Report only the number of lines in the records that contain the word "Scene".
— begin —
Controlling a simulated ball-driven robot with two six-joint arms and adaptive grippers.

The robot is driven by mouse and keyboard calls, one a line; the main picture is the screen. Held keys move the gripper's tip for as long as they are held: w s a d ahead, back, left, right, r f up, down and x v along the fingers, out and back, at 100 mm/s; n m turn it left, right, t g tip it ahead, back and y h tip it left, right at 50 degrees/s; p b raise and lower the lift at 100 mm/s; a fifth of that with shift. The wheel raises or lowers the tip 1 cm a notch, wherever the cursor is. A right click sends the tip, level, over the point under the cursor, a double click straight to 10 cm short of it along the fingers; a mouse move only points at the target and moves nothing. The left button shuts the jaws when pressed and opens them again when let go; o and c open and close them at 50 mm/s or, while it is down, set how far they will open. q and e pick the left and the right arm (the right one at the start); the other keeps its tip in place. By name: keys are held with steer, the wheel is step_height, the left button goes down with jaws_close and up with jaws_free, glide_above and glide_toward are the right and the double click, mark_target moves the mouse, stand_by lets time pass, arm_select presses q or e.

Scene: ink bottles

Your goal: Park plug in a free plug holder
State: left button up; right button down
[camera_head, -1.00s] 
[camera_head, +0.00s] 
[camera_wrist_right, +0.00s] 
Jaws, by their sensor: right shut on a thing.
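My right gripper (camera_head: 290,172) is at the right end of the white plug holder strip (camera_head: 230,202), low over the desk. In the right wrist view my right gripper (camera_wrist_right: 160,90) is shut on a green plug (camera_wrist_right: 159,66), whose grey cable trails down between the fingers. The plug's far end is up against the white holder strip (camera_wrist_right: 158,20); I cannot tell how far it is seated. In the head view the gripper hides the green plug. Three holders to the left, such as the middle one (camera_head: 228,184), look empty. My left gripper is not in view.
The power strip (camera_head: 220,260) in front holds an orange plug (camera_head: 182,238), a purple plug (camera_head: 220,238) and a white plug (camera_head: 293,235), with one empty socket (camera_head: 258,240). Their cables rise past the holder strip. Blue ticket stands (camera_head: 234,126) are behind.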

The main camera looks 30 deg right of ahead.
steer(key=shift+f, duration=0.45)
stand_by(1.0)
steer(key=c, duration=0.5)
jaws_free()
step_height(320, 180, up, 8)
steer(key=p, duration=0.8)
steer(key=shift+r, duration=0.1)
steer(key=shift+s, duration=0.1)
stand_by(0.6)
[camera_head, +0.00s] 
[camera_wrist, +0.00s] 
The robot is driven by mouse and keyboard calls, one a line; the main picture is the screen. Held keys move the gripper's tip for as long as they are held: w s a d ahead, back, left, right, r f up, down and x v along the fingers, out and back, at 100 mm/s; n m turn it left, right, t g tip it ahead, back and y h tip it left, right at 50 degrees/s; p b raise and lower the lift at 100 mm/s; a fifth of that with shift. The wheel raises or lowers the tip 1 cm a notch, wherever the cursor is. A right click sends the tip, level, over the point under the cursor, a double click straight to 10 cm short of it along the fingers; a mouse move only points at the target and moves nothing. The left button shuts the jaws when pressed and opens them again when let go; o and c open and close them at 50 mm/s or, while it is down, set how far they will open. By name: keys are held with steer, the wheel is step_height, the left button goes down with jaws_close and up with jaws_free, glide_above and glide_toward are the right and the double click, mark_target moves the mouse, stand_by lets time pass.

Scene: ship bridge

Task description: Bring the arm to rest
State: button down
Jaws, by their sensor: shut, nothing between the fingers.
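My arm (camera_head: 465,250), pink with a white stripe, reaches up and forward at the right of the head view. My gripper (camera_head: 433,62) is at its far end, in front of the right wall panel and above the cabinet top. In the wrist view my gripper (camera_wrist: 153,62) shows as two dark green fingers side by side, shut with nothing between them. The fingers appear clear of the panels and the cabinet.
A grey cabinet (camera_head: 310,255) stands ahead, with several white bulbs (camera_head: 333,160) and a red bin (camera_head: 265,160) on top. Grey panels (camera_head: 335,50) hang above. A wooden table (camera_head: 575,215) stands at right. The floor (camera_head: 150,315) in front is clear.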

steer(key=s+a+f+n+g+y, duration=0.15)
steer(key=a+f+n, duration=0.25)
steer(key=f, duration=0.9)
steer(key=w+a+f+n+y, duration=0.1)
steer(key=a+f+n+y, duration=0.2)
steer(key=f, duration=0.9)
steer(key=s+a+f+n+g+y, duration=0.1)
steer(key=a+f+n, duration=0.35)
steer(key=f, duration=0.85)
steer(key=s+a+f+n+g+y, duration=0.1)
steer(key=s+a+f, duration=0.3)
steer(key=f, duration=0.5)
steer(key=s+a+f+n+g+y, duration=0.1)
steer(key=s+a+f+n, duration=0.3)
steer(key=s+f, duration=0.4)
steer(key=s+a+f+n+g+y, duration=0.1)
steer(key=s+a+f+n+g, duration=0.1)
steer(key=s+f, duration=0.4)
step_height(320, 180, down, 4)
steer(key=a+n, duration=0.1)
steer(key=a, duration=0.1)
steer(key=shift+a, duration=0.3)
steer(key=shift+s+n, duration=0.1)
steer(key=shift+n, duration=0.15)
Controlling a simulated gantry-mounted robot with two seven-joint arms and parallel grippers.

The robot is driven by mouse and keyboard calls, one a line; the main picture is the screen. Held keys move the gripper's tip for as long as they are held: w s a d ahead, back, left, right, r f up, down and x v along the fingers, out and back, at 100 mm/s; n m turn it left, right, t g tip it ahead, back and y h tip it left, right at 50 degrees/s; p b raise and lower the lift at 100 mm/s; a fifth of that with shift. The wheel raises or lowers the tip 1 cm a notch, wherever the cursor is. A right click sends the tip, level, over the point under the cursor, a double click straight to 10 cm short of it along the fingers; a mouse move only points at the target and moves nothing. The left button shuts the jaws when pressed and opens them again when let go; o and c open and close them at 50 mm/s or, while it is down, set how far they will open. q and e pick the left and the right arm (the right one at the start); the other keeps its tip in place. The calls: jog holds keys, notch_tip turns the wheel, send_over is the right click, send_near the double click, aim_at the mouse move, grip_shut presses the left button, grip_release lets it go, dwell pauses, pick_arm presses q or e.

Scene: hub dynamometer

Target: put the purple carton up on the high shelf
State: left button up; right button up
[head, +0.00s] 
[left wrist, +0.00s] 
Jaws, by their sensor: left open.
— end —
— begin —
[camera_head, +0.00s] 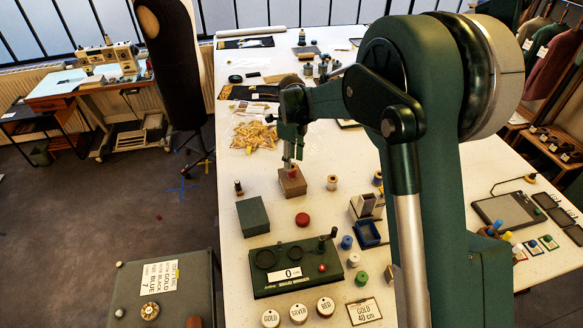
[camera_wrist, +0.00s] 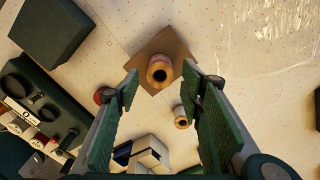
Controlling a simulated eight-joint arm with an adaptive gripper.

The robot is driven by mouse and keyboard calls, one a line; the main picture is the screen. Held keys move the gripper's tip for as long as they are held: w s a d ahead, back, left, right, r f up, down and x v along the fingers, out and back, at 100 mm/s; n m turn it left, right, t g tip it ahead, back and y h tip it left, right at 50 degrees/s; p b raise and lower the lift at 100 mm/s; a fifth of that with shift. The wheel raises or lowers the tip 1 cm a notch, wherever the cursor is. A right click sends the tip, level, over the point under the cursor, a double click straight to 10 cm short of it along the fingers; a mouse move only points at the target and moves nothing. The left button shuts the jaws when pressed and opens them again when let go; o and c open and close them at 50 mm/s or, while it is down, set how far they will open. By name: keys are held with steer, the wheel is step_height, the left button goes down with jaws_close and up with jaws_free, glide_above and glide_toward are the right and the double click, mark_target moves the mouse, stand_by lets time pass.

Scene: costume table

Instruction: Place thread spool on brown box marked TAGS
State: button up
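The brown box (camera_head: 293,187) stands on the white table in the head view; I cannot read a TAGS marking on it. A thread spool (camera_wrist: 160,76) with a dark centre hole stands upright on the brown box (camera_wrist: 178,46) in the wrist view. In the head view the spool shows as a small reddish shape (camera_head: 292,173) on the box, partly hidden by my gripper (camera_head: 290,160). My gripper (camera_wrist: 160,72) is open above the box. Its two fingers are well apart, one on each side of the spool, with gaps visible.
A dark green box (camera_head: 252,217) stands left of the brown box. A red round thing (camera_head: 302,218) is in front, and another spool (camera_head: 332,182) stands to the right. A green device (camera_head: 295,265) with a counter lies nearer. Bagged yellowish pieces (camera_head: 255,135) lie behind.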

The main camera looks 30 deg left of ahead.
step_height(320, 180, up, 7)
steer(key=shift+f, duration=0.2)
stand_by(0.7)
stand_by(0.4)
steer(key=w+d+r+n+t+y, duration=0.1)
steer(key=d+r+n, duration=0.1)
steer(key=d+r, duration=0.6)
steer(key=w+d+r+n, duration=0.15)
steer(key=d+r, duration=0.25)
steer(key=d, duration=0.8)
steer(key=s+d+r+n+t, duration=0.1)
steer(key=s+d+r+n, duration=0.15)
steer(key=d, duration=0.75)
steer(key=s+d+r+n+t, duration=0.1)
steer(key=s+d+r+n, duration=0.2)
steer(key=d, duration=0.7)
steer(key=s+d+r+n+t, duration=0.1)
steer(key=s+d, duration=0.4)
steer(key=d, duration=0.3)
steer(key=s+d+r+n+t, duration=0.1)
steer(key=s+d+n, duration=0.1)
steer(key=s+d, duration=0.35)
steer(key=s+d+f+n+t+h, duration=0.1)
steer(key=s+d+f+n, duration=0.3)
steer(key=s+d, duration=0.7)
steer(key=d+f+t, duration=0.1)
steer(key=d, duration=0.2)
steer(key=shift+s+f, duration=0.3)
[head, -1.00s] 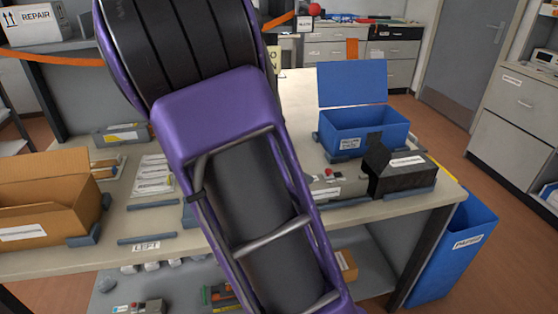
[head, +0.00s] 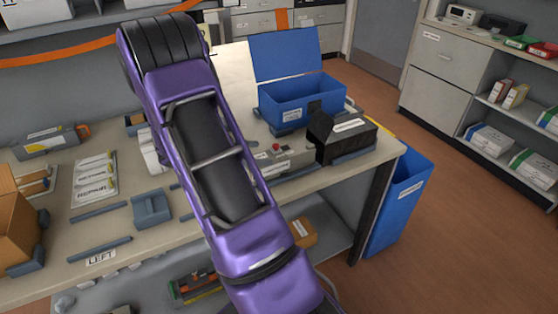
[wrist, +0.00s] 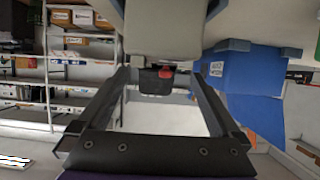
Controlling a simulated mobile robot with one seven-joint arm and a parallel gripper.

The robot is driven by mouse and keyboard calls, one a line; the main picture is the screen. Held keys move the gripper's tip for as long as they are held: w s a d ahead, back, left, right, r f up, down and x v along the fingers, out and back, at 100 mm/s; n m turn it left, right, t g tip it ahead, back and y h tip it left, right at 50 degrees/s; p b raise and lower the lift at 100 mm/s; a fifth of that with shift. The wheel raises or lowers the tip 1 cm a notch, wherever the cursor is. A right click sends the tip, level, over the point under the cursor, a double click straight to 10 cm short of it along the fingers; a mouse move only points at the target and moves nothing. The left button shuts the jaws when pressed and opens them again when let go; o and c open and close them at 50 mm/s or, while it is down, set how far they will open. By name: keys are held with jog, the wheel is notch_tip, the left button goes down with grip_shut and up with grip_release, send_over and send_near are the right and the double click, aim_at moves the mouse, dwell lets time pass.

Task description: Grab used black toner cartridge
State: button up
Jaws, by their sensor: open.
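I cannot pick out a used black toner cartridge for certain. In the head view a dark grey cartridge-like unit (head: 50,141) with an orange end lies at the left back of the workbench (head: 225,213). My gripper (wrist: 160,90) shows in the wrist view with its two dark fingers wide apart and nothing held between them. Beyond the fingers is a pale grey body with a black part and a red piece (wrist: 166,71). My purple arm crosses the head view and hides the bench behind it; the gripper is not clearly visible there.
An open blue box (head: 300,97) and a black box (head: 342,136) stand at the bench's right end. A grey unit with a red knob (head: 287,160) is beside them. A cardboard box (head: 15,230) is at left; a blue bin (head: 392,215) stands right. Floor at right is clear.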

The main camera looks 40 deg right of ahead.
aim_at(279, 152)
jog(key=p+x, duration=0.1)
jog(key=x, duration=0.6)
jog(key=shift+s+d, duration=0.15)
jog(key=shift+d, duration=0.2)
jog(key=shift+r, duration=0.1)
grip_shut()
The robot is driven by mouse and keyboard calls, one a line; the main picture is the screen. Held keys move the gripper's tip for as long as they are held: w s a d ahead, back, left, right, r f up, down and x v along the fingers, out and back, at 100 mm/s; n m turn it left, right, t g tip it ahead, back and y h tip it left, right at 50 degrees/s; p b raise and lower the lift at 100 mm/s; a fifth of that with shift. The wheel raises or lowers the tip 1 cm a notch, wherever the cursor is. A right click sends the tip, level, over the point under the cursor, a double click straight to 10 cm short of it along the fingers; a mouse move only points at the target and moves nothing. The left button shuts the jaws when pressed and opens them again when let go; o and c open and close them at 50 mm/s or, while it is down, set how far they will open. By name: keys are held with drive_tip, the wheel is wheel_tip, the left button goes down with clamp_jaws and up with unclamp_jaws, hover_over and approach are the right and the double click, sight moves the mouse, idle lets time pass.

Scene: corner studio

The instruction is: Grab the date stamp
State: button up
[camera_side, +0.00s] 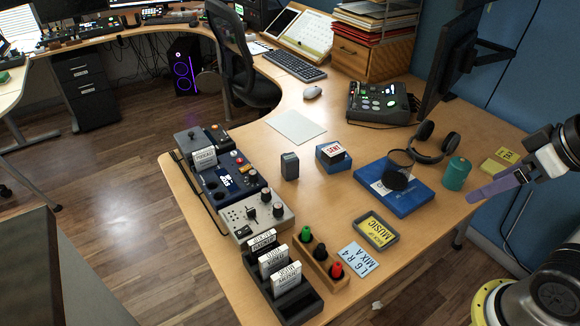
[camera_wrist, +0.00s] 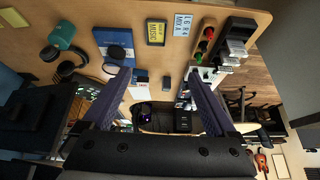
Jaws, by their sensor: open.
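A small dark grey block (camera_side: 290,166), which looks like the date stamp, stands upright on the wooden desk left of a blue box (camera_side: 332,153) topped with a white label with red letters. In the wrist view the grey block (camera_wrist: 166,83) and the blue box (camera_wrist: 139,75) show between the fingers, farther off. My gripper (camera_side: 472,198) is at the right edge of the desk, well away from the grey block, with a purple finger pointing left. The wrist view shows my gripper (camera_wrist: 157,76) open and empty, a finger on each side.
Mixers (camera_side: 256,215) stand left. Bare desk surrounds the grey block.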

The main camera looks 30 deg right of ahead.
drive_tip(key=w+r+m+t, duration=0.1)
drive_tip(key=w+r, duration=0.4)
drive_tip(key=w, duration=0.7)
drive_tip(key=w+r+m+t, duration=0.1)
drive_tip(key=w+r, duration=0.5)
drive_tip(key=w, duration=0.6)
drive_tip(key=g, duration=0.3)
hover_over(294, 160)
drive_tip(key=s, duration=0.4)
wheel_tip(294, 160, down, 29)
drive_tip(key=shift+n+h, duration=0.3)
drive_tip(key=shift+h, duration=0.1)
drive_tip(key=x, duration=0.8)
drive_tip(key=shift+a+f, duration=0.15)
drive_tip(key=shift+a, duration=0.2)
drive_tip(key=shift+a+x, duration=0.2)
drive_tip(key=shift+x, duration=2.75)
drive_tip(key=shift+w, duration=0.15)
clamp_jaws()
— end —
> _Result for this task_:
5